Christ is at the centre on Good Friday. He even replaces the Eucharist. Why then put ourselves at the centre as we rehearse around in glorious attire or costly costumes? If we look ‘upon Him whom they have pierced’, our only energy and time should be dedicated to Him; it should not avail of other thoughts.
Movement is the one thing I do not see compatible with the meditation of the Cross. Mary and John ‘stood’ at the foot of the Cross (Jn 19: 25). In his Stabat Mater, Jacopone di Todi also uses the word ‘stabat’ to emphasise a sense of total control and sobriety.
No pageants took place at the foot of the Cross; there was only suffering; if the ‘Sadness of Christ’ inspired Thomas More to write his ‘dialogue’, so it should be with us.

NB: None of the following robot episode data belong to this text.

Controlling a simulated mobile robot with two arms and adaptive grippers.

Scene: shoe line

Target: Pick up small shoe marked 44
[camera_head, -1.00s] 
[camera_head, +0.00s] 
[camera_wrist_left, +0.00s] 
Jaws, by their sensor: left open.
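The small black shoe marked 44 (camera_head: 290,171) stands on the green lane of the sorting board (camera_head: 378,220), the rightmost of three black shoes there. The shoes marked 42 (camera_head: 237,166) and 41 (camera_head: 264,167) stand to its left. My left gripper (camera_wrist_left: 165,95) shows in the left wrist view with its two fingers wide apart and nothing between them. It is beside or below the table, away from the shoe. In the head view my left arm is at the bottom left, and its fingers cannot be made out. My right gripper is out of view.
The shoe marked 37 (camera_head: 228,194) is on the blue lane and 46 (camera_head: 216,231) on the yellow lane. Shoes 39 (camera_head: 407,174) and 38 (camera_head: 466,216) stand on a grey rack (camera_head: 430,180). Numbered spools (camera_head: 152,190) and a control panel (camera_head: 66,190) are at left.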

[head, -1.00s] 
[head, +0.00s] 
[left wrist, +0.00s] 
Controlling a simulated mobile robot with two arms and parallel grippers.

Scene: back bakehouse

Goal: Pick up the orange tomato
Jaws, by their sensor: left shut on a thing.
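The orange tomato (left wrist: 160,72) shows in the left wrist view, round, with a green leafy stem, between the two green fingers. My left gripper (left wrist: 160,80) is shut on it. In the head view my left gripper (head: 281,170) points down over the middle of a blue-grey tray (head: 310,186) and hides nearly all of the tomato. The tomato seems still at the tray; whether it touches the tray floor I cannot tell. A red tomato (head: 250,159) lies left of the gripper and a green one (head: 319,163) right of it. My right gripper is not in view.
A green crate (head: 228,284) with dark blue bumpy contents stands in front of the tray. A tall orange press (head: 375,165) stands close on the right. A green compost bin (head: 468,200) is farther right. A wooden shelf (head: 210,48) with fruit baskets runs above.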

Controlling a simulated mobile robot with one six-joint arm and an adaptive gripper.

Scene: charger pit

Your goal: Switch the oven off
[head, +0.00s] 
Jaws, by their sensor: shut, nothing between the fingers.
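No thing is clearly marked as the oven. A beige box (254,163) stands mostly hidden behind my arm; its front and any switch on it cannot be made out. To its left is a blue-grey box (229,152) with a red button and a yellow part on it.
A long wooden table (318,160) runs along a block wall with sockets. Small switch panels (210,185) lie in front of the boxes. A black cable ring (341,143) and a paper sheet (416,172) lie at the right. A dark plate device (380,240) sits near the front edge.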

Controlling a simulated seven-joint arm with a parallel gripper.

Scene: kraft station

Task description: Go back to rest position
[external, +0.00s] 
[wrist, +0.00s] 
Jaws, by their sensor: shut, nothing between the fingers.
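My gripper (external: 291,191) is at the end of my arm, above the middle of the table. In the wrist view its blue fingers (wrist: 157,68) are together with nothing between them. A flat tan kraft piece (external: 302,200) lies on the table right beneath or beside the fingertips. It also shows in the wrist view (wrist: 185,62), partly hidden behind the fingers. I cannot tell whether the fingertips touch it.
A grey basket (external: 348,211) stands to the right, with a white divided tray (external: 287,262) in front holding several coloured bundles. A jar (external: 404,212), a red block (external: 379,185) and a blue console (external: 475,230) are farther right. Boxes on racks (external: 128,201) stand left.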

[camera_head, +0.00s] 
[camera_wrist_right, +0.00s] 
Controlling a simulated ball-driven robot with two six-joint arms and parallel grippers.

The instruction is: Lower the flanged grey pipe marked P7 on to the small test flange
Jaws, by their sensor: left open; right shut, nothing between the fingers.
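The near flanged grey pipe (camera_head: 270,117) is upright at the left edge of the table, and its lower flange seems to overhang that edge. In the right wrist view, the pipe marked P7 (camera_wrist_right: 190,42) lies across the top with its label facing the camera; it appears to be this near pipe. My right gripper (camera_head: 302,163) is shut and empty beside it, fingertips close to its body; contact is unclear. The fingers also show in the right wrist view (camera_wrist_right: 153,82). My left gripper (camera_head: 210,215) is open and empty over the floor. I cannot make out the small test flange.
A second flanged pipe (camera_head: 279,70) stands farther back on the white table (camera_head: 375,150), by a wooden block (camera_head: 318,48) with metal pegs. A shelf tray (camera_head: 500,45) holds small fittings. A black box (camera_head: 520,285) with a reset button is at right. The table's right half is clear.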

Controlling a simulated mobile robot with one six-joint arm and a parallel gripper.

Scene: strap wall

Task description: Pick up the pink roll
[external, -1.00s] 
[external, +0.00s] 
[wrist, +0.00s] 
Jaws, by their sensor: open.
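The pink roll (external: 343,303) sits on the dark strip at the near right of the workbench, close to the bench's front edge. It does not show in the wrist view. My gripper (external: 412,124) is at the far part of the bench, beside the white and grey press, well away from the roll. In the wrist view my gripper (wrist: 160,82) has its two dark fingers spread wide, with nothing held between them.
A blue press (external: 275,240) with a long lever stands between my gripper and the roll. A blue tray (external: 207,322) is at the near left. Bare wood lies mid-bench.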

If only we understood that Good Friday is all about him, and not about us – and if it is about us, it is as much as we are able to unite ourselves and our own anguish with his. Depression, anxiety, mortification and even frustration are all there at the foot of the Cross; this is the only moment in time when depression and desolation are allowed to reign supreme so that we who experience these feelings should not despair but have hope and hope eternal.
If we had the courage to move our Good Friday processions to Palm Sunday, known also as Passion Sunday, we would be able to protect the sobriety and solemnity of Good Friday for posterity. We would be able to share ‘in the sufferings of Christ’ in a more spiritual manner.
We would be able to meditate the Passion of the Lord rather than let ourselves be taken away by the pomp and pageantry that characterises our present processions. We would be able to comprehend some of that love that has been shown to us by God when he ‘did not forsake his only Son but gave him to us all’ that we may be saved.
It is only on these terms that, as authentic Christians, we can celebrate the early afternoon Liturgy of the Cross in the most solemn of manners and take with us home that sober spirit that allows us to see the Cross as it really is: the madness of God’s love towards man, a madness that has never stopped to bestow life wherever it has been allowed to flourish.